A Pin Up You Can't Pin Down

By Christopher Cappiello

Gretchen Mol and director Mary Harron discuss sexuality, religion, and the mystery of The Notorious Bettie Page.

For more than 10 years, while she was directing films like I Shot Andy Warhol and American Psycho, Canadian-born filmmaker Mary Harron was trying to get The Notorious Bettie Page made. It started in 1993 when a friend gave her copies of The Bettie Pages, old Bettie Page fanzines, and suggested she make a short film about the cheery Christian girl from Tennessee who almost accidentally became an icon of Eisenhower-era fetish photos. After a long struggle to find financing, Harron and screenwriting partner Guinevere Turner got backing from HBO and shot the film over 32 days in 2004. A year earlier, they had found their Bettie, surprising many by selecting blond Gretchen Mol to play the smiling pin-up queen with the signature raven hair and famous black bangs.

"I remember I had seen the E! True Hollywood Story of Bettie's life," Mol reveals, when asked what she knew of Bettie before landing the role. "The first 45 minutes of the program was image after image of this completely joyful, exuberant, spirited woman posing with a whip, or whatever she was doing, and she always had that twinkle in her eye," she says, fascinated by the juxtaposition of Bettie's perkiness and the kinkiness of the photos. "And then at the very end she came on and she had the black screen so that nobody could see her. I remember being struck that the voice didn't go with the images. She had that earthy Southern accent and she had this melancholy quality in her voice. I think that was what drew me into wanting to play her."

Indeed, it is the incongruity of Bettie Page's story that makes her life so compelling. A seemingly simple country girl from Tennessee, she divorced her first husband and left home as a very young woman, eventually landing in New York to pursue acting and modeling. A chance encounter with a police officer and amateur photographer on the beach led to a modeling career in which she seemed uncannily at home in increasingly risqué settings. Like countless LGBT people, Betty's life started in a very conservative religious environment, and led her to a path of sexual expression that many would consider "deviant."

While many gay people spend decades trying to resolve those two seemingly disparate parts of themselves, Harron and Mol came to see that they actually weren't so divergent in Bettie.

"There was something almost mystical in what she brought to her posing,"Mol shares. "She kind of went to this higher place.

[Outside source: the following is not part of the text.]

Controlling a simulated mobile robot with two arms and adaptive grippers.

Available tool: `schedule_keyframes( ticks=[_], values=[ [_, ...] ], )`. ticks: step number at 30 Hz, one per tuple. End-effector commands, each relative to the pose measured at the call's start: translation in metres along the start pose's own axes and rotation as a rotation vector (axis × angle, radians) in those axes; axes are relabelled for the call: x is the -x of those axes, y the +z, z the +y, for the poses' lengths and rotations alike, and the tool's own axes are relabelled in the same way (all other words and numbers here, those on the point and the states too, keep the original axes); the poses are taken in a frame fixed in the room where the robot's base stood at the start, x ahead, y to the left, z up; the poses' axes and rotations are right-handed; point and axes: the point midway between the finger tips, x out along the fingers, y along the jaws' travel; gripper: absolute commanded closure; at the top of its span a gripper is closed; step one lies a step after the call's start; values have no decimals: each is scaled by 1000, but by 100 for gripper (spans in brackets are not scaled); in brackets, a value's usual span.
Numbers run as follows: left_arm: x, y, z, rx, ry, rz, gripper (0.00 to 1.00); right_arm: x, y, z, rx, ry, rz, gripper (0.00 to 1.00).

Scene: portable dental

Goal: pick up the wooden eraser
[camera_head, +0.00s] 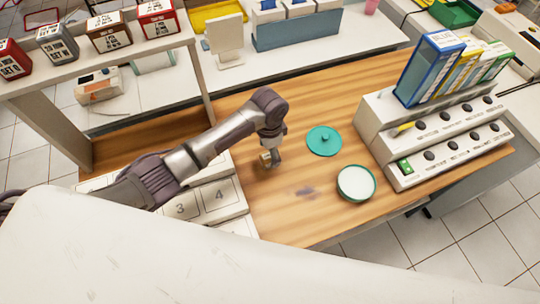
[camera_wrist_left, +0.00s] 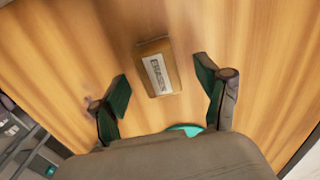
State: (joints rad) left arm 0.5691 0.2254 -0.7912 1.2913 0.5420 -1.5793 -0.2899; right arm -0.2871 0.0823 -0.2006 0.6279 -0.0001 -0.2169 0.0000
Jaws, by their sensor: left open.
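The wooden eraser (camera_wrist_left: 157,68) is a small brown block with a pale printed label. It lies on the wooden table in the left wrist view, ahead of my left gripper and roughly centred between its fingers. My left gripper (camera_wrist_left: 165,92) is open and empty, with its two green-padded fingers spread to either side. In the head view my left gripper (camera_head: 270,158) points down over the table, left of the teal lid. The eraser cannot be told clearly there, as the gripper covers that spot. My right gripper is not in view.
A teal lid (camera_head: 324,141) and a round teal bowl with white contents (camera_head: 356,183) stand right of the gripper. A white rack (camera_head: 375,125) holding coloured boxes is at the right. White numbered drawers (camera_head: 207,197) sit below my left arm. Wood between is clear.

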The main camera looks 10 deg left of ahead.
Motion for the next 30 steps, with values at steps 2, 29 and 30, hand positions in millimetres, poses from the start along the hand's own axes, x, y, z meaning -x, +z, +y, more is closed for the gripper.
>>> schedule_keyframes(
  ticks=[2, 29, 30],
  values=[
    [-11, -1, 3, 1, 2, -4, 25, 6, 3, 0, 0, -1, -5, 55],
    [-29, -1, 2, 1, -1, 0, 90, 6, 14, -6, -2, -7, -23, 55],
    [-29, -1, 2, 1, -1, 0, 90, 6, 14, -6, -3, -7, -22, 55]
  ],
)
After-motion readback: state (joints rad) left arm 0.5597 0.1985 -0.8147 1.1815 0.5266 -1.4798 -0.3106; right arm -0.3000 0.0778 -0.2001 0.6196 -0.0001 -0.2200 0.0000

And you can see it in the photos. She did seem involved in something bigger."

Harron adds, "Gretchen began to see in playing the role that Bettie's sexuality and her religious impulses were almost the same thing, manifestations of the same thing. That she was someone who was looking for transcendence, and when she was posing -- particularly when she was posing naked out of doors, which she really loved -- there was something that she got there. She was reaching something. There's something in these photographs, an emotional quality, that translates really intensely -- her joy in what she's doing."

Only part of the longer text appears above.